Bisphenol A (BPA), classified as a type of endocrine-disrupting chemical (EDC), is widely used in the production of epoxy resins, plasticizers, polycarbonates, and other chemical products. Since BPA at low concentrations can cause adverse health effects on humans, wastewater containing BPA has to be treated adequately before being discharged into the environment. The development of efficient bio-membranes for the removal of BPA was, therefore, the objective of this study. The optimized methods for the production of a fully bio-renewable membranes were based on reactivity between amino groups of cellulose fibers (Cell), modified in the first step with 3-(carbomethoxy)propionyl chloride (CPC) and diethylenetriamine in the second step (Cell-DETA), with epoxy groups of Cell fibres modified with 3-glycidoxypropyltrimethoxy-silane (Cell-Glymo) and epichlorohydrin (EL) modified lignin. Tannic acid was used as an additional crosslinker. The obtained membranes marked as Cell-El and Cell-El-Ta were used for BPA removal from an aqueous solution. The membranes were characterized by Fourier-Transform Infrared Spectroscopy (FTIR) and Scanning Electron Microscopy (SEM).
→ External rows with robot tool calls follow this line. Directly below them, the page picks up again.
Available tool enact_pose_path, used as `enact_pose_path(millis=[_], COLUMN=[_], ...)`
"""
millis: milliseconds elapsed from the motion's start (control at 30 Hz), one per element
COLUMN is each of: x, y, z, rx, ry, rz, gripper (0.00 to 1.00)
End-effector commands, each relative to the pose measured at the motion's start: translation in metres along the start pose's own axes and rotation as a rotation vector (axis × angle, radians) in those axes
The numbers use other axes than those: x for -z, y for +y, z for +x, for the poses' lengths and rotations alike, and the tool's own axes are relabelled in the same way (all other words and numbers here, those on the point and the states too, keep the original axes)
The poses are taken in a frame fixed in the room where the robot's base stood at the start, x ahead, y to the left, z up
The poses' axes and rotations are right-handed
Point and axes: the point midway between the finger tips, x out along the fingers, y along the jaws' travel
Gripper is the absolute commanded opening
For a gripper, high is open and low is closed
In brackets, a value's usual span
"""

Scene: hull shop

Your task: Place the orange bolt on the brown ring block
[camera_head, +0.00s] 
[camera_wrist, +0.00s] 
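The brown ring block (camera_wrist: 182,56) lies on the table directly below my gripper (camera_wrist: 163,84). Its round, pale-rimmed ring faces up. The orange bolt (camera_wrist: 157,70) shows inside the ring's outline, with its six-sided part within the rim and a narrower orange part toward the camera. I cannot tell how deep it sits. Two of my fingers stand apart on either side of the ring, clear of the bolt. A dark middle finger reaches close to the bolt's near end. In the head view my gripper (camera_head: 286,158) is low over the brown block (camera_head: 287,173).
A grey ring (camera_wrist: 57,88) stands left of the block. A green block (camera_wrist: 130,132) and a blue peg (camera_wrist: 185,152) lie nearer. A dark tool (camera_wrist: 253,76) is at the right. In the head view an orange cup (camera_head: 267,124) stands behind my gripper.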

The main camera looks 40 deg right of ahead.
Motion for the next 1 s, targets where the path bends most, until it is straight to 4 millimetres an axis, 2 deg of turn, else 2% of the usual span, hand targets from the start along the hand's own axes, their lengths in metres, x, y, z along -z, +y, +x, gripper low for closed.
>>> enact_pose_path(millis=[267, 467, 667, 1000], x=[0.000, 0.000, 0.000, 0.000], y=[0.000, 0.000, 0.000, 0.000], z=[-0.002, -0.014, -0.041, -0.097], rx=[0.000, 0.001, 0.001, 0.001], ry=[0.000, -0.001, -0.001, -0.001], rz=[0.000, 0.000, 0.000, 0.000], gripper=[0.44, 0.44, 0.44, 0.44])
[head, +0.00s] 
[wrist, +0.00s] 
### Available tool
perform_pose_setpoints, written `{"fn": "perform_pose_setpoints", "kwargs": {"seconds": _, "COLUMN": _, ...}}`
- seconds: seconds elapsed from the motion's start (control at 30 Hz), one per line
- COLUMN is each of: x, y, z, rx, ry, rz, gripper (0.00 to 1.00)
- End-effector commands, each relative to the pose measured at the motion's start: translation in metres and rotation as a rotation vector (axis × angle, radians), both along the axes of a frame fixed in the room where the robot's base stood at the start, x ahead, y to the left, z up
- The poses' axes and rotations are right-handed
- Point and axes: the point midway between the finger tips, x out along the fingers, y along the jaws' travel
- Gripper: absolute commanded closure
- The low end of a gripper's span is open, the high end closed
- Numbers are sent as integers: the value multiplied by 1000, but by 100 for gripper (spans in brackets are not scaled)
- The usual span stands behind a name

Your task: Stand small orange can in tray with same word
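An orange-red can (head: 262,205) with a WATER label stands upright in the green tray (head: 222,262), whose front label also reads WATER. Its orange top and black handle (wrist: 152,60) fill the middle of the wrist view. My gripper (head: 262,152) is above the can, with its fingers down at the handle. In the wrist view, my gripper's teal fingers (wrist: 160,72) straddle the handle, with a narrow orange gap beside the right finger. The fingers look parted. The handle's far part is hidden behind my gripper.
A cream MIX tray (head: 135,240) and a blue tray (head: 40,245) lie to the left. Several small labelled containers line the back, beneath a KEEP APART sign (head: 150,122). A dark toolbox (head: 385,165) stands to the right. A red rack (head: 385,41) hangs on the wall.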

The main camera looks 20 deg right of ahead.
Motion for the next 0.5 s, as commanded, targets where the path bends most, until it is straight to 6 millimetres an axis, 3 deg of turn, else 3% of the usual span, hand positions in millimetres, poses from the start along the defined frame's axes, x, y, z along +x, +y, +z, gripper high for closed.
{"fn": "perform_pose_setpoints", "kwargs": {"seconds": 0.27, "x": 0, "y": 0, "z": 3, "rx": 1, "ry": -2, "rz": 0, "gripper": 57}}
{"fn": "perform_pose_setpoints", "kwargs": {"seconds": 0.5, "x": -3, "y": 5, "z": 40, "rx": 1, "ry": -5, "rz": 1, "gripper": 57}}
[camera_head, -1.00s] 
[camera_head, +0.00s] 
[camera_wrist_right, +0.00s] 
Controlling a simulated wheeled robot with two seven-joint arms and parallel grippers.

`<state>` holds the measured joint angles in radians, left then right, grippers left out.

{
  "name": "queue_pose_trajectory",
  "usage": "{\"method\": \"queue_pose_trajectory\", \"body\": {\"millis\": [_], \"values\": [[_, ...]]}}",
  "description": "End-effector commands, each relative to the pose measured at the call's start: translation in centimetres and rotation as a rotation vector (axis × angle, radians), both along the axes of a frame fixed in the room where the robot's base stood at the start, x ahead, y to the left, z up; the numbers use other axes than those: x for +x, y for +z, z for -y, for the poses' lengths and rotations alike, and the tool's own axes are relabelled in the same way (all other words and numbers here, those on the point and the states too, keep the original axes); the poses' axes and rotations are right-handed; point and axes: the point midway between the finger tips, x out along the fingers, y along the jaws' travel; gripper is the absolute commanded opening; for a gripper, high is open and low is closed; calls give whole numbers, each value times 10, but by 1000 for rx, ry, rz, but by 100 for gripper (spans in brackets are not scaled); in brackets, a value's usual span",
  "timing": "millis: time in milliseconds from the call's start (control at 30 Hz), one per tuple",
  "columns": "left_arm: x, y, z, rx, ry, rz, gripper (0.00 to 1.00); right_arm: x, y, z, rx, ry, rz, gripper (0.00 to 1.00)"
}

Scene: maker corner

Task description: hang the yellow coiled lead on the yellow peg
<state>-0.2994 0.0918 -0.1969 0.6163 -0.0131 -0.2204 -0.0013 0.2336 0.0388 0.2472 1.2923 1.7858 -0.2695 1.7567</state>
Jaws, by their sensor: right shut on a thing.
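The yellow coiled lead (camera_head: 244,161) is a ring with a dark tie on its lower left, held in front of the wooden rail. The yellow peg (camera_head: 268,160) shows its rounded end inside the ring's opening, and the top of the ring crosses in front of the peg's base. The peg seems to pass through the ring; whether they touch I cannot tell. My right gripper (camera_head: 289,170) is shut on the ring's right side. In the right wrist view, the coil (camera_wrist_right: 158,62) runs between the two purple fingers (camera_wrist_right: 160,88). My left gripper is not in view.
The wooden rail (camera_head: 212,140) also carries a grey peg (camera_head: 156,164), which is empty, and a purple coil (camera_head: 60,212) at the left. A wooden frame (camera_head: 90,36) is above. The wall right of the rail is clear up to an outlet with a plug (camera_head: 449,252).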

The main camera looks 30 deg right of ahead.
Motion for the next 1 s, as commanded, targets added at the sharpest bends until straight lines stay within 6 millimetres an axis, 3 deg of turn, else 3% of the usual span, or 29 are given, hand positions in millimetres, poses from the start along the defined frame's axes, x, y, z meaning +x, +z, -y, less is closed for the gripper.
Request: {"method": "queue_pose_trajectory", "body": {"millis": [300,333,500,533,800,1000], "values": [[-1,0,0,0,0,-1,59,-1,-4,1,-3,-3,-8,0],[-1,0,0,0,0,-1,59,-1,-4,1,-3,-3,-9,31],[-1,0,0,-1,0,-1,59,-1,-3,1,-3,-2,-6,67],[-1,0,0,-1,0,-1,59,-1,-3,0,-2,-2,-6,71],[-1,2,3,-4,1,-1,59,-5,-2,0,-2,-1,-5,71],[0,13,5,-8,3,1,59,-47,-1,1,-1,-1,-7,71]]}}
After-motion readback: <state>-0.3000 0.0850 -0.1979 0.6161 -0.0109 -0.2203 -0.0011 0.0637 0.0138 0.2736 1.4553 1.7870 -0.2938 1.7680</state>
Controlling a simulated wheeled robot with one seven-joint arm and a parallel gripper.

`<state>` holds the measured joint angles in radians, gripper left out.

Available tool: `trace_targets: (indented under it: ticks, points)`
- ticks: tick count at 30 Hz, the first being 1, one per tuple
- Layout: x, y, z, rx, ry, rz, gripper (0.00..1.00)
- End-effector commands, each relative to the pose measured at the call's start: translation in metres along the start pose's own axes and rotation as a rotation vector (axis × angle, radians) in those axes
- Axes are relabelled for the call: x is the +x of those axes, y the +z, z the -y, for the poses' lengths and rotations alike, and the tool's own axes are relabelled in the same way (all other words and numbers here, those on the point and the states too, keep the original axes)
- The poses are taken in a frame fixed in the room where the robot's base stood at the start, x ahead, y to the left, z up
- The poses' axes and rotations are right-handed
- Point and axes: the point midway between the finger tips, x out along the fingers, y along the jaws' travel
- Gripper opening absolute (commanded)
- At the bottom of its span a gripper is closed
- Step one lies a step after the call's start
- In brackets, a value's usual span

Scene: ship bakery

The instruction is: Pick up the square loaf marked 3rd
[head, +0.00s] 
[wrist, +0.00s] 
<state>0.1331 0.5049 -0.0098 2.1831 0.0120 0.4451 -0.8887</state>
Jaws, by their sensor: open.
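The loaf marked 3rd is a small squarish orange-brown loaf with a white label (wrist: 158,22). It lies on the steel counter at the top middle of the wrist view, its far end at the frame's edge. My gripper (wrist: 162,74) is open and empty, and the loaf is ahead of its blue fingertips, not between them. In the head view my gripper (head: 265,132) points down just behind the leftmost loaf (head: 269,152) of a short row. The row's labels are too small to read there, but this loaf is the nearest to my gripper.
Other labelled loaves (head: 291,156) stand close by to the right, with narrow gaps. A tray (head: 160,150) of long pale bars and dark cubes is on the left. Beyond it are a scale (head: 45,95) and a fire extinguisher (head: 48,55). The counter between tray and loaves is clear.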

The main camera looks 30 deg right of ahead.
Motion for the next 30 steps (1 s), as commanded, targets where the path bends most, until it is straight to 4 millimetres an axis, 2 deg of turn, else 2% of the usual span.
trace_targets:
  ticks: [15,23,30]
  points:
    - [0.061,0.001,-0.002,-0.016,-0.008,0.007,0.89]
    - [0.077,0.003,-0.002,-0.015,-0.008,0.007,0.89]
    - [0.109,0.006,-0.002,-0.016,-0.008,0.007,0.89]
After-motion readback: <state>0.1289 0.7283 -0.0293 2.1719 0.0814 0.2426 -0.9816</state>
Influences of operational parameters: pH, contact time, initial concentration, adsorbent dose, and temperature on adsorption and kinetics were studied by conducting batch adsorption tests. The equilibrium adsorption data fitted well with Langmuir isotherm indicated with high obtained correlation coefficient values (R2). The calculated correlation coefficients of 0.995 and 0.996, and adsorption capacities of 204.6 and 197.5 mg g-1 for Bisphenol A (BPA) using Cell-El and Cell-El-Ta, respectively, were obtained from Langmuir model fitting at 25°C. Thermodynamic parameters indicated spontaneous and low endothermic processes. The kinetics of adsorption followed a pseudo-second order rate equation. The low cost and high adsorption capacity provide Cell-El and Cell-El-Ta great potential to be used as excellent adsorbents for BPA removal from wastewaters.